Under the usual common law rules, for a foreign order to be enforceable in England, the defendant would have had to be present in that foreign country at a relevant time, participated in the proceedings or submitted to the jurisdiction of the foreign court.

Unfortunately for those who espoused the idea of a collective unifying enforcement regime in insolvency, the Supreme Court decided that the usual English rules could not be displaced or added to and that there could be no special judgemade rules for the recognition or enforcement of insolvency orders. This was a matter for legislation. As far as the court was concerned, as a matter of policy, there should not be more liberal rules for the enforcement of foreign judgments in insolvency proceedings, than for judgments made outside insolvency proceedings.

“The Supreme Court decided that the usual English rules could not be displaced or added to and that there could be no special judgemade rules for the recognition or enforcement of insolvency orders.”

Moreover, the UNCITRAL Model law on Cross-Border Insolvency does not relate, either expressly or by implication, to the recognition or enforcement of foreign judgments against third parties. Accordingly, the Cross-Border Insolvency Regulations 2006 (SI 2006/1030), which implement the Model Law in the UK, could not be used to enforce a foreign judgment in personam.

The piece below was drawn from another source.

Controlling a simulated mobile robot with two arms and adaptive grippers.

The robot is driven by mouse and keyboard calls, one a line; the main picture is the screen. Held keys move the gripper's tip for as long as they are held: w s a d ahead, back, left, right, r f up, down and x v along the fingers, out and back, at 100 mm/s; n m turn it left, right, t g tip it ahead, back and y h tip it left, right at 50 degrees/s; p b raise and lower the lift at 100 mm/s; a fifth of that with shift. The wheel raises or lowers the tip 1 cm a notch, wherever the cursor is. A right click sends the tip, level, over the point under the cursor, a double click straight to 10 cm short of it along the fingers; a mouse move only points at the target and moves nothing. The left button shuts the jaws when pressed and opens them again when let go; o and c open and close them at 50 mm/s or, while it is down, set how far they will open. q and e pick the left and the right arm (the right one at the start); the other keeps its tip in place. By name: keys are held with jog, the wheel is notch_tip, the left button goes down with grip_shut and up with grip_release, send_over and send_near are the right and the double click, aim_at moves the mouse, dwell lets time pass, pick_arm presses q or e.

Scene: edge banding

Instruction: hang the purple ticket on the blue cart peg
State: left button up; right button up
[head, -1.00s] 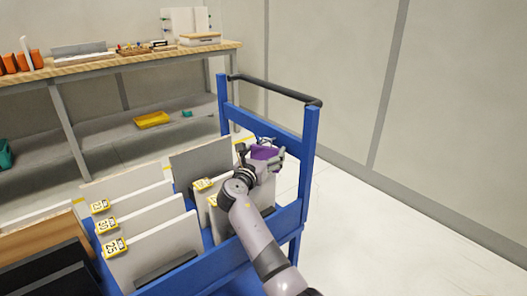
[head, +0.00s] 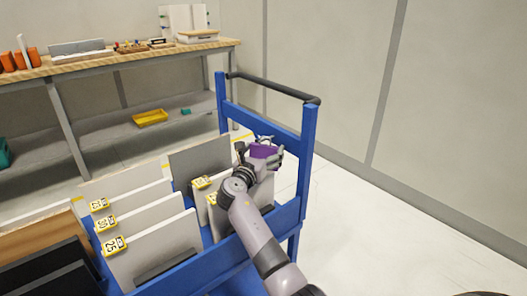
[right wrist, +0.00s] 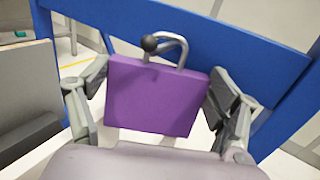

The appeal in Rubin was upheld, however the outcome for the New Cap defendant was less happy. Its appeal was dismissed. The court held that the actions of the defendant to prove in and receive dividends from the liquidation of New Cap were sufficient to constitute submission to the jurisdiction of the Australian court. The defendant was not permitted to benefit from the Australian insolvency proceedings without the burden of complying with orders made in those proceedings (despite the fact that even the Australian Judge had acknowledged that the defendant had refused to submit to the jurisdiction of the Australian court) otherwise it would have benefitted from the distributions in the liquidation, safe from pursuit in the U.K. for receipt of preference payments.